SOURCE EXCERPT -
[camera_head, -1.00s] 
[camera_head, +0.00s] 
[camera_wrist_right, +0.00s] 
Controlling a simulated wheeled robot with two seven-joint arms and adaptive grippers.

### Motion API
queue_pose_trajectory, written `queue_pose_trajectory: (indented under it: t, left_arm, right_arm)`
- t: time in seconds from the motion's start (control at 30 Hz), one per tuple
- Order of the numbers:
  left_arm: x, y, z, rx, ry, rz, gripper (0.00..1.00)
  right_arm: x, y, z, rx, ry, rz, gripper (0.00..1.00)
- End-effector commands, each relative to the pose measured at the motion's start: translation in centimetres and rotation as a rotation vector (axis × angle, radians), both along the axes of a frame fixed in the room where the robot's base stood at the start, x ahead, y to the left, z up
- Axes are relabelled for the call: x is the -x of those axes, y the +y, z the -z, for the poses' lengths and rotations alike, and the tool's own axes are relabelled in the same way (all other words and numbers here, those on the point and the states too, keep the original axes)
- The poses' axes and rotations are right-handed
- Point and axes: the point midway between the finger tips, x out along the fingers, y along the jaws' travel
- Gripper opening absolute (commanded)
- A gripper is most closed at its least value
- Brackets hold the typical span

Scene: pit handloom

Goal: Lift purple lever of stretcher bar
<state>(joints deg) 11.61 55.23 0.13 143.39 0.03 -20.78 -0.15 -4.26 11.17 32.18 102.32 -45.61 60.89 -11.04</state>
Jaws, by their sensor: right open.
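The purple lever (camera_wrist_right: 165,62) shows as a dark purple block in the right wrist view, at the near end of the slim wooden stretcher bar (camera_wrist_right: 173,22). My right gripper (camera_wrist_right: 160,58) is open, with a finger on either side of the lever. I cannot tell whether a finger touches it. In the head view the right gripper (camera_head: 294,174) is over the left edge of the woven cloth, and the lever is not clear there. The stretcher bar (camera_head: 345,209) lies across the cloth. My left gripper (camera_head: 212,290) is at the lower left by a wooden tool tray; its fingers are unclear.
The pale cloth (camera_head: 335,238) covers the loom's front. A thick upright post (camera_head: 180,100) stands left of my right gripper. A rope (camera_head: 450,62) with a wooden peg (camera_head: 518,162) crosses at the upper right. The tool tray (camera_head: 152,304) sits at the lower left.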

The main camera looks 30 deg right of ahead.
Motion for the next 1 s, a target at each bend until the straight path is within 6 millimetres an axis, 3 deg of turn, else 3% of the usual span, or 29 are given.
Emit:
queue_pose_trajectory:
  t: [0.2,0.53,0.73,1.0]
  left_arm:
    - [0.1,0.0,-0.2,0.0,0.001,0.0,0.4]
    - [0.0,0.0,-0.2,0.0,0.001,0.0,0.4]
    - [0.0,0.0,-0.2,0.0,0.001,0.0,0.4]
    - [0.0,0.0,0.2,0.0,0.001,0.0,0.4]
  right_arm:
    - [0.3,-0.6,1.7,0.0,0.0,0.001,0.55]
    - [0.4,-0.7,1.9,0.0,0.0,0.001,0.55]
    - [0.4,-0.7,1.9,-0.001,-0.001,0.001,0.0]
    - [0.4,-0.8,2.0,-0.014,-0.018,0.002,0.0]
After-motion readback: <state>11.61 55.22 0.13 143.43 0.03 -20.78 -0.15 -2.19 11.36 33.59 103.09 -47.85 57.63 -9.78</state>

WRITTEN EXERCISE -
Transcribe the material above in its entirety. Match it exactly.

WRITTEN RESPONSE -
[camera_head, -1.00s] 
[camera_head, +0.00s] 
[camera_wrist_right, +0.00s] 
Controlling a simulated wheeled robot with two seven-joint arms and adaptive grippers.

### Motion API
queue_pose_trajectory, written `queue_pose_trajectory: (indented under it: t, left_arm, right_arm)`
- t: time in seconds from the motion's start (control at 30 Hz), one per tuple
- Order of the numbers:
  left_arm: x, y, z, rx, ry, rz, gripper (0.00..1.00)
  right_arm: x, y, z, rx, ry, rz, gripper (0.00..1.00)
- End-effector commands, each relative to the pose measured at the motion's start: translation in centimetres and rotation as a rotation vector (axis × angle, radians), both along the axes of a frame fixed in the room where the robot's base stood at the start, x ahead, y to the left, z up
- Axes are relabelled for the call: x is the -x of those axes, y the +y, z the -z, for the poses' lengths and rotations alike, and the tool's own axes are relabelled in the same way (all other words and numbers here, those on the point and the states too, keep the original axes)
- The poses' axes and rotations are right-handed
- Point and axes: the point midway between the finger tips, x out along the fingers, y along the jaws' travel
- Gripper opening absolute (commanded)
- A gripper is most closed at its least value
- Brackets hold the typical span

Scene: pit handloom

Goal: Lift purple lever of stretcher bar
<state>(joints deg) 11.61 55.23 0.13 143.39 0.03 -20.78 -0.15 -4.26 11.17 32.18 102.32 -45.61 60.89 -11.04</state>
Jaws, by their sensor: right open.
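The purple lever (camera_wrist_right: 165,62) shows as a dark purple block in the right wrist view, at the near end of the slim wooden stretcher bar (camera_wrist_right: 173,22). My right gripper (camera_wrist_right: 160,58) is open, with a finger on either side of the lever. I cannot tell whether a finger touches it. In the head view the right gripper (camera_head: 294,174) is over the left edge of the woven cloth, and the lever is not clear there. The stretcher bar (camera_head: 345,209) lies across the cloth. My left gripper (camera_head: 212,290) is at the lower left by a wooden tool tray; its fingers are unclear.
The pale cloth (camera_head: 335,238) covers the loom's front. A thick upright post (camera_head: 180,100) stands left of my right gripper. A rope (camera_head: 450,62) with a wooden peg (camera_head: 518,162) crosses at the upper right. The tool tray (camera_head: 152,304) sits at the lower left.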

The main camera looks 30 deg right of ahead.
Motion for the next 1 s, a target at each bend until the straight path is within 6 millimetres an axis, 3 deg of turn, else 3% of the usual span, or 29 are given.
Emit:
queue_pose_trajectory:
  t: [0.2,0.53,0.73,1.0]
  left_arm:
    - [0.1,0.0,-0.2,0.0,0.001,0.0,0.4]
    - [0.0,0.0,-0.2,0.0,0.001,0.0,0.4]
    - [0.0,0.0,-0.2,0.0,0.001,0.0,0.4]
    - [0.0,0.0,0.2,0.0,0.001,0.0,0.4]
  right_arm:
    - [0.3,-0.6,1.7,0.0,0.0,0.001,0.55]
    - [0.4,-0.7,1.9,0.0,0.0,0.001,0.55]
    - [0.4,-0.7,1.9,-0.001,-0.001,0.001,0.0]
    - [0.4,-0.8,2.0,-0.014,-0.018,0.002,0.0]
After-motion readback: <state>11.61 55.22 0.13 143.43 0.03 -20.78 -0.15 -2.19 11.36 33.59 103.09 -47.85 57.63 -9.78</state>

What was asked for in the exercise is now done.